◆ RECORDS SHOWN:
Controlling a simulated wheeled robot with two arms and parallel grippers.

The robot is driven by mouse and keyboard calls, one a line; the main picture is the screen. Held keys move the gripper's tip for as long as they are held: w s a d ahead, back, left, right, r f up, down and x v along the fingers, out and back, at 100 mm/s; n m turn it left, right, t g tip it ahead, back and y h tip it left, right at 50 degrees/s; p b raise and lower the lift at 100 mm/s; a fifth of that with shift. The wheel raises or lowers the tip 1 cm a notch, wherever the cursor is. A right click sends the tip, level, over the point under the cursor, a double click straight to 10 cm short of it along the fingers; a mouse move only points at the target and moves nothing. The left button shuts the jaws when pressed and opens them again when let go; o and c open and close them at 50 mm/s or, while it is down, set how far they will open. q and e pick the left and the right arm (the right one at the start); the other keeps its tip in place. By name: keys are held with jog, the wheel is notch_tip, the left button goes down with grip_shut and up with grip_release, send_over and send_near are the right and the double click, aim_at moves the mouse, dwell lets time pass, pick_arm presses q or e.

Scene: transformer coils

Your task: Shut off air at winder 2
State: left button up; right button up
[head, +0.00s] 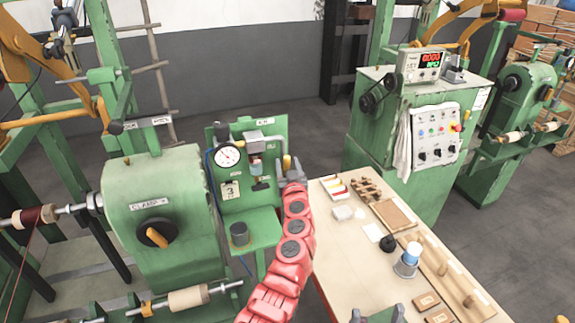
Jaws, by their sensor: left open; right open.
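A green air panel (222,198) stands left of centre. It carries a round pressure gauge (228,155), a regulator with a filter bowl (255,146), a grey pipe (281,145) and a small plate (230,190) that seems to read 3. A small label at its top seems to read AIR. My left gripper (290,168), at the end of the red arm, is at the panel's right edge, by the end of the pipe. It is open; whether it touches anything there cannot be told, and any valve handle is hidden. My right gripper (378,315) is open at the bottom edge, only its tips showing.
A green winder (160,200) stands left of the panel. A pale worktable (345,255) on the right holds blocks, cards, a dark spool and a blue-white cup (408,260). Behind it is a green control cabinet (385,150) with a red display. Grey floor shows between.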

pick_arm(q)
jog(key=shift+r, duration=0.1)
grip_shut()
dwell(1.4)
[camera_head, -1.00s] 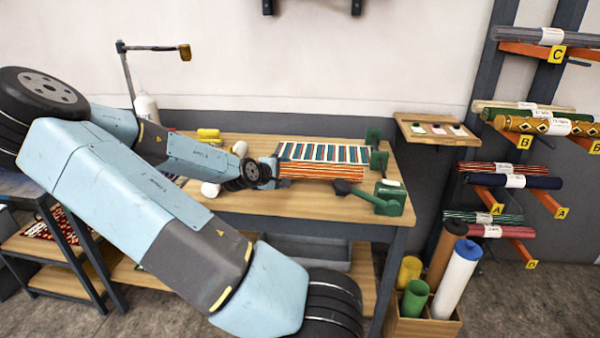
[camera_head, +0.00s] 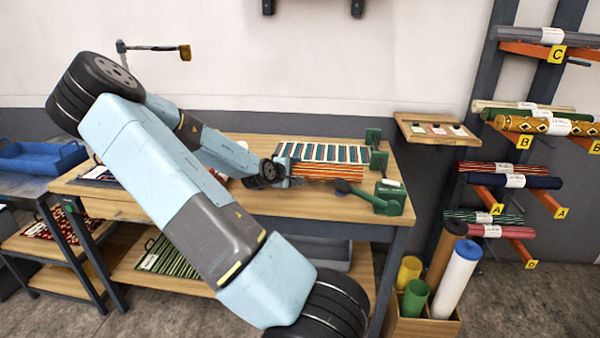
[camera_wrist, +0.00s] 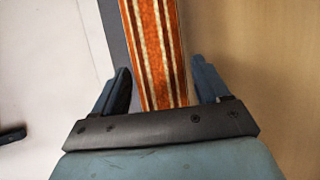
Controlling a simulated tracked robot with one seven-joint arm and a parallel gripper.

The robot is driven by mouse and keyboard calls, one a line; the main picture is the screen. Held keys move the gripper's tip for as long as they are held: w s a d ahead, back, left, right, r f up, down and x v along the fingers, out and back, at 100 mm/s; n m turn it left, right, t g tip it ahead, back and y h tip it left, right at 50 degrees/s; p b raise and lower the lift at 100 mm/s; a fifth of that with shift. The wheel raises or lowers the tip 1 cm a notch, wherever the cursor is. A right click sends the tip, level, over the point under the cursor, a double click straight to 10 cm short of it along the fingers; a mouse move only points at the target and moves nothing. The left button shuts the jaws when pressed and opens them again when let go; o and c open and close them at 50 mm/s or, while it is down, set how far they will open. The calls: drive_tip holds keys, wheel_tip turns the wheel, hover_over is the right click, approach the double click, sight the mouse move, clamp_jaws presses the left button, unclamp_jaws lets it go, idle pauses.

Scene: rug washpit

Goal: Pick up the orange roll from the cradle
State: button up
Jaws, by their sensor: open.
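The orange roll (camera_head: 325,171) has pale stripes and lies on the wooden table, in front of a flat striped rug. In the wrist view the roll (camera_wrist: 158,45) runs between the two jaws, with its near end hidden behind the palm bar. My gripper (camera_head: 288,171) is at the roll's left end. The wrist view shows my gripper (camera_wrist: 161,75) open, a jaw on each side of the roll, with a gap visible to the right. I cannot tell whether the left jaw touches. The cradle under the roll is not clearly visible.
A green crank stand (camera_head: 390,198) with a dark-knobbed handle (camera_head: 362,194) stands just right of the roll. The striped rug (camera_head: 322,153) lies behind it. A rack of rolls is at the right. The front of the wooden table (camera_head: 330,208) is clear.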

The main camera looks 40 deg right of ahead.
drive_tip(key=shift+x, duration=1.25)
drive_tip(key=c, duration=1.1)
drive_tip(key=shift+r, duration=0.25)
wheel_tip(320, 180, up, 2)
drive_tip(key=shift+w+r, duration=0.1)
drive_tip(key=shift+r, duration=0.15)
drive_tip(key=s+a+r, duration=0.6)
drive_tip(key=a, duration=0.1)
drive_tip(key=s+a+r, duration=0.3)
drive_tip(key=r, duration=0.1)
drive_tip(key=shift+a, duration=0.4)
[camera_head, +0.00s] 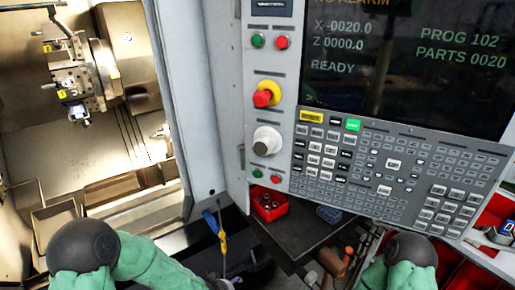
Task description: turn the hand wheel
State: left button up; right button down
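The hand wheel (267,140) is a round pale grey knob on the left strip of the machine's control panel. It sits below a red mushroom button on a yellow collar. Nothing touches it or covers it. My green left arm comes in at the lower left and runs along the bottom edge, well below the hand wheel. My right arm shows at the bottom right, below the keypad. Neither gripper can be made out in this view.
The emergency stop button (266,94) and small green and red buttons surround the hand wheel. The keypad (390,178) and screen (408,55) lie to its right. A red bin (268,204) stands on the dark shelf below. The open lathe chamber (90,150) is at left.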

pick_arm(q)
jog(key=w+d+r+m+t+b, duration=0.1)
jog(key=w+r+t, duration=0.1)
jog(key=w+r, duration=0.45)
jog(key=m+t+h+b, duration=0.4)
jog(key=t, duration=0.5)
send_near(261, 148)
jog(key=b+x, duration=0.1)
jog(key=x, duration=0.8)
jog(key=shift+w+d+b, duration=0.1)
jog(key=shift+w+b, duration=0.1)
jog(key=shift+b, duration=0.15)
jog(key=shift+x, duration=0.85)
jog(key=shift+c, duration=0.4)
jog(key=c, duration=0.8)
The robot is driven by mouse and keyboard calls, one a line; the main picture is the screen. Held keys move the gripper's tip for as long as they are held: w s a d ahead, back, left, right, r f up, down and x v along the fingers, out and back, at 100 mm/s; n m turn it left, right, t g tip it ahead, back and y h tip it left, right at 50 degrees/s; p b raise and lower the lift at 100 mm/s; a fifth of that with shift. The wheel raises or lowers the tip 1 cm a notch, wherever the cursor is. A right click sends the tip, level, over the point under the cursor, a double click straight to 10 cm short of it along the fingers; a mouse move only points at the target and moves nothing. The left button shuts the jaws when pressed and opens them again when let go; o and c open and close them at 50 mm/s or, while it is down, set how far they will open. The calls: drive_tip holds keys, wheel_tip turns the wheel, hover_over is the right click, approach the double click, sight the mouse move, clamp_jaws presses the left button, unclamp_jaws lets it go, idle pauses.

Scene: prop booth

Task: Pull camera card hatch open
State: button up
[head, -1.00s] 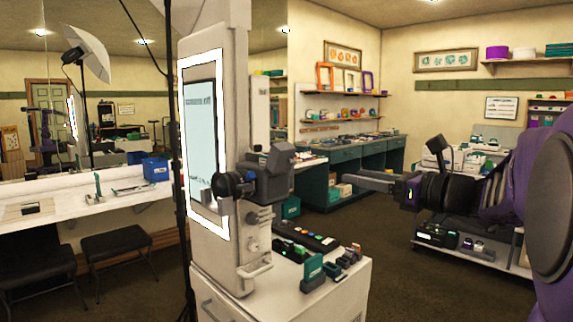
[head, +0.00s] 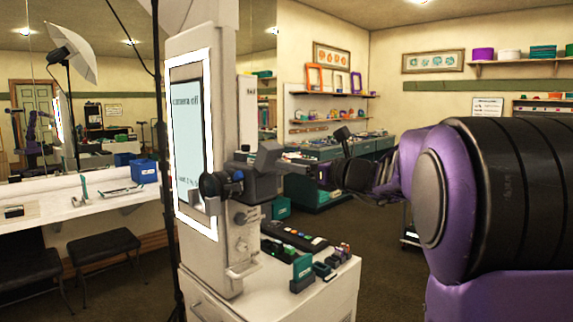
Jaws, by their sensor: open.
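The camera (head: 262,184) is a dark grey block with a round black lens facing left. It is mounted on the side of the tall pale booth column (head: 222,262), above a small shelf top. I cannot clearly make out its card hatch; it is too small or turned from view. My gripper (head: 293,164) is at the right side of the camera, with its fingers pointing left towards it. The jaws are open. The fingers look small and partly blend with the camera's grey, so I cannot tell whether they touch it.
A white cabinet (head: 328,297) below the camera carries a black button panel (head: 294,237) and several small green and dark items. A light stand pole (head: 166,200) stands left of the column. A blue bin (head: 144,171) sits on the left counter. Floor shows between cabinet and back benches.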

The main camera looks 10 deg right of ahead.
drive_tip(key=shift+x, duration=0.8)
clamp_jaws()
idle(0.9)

◆ TASK DESCRIPTION: Collect every line above that contains the word "simulated".

◆ EXPECTED ANSWER:
Controlling a simulated wheeled robot with two arms and parallel grippers.
Controlling a simulated tracked robot with one seven-joint arm and a parallel gripper.

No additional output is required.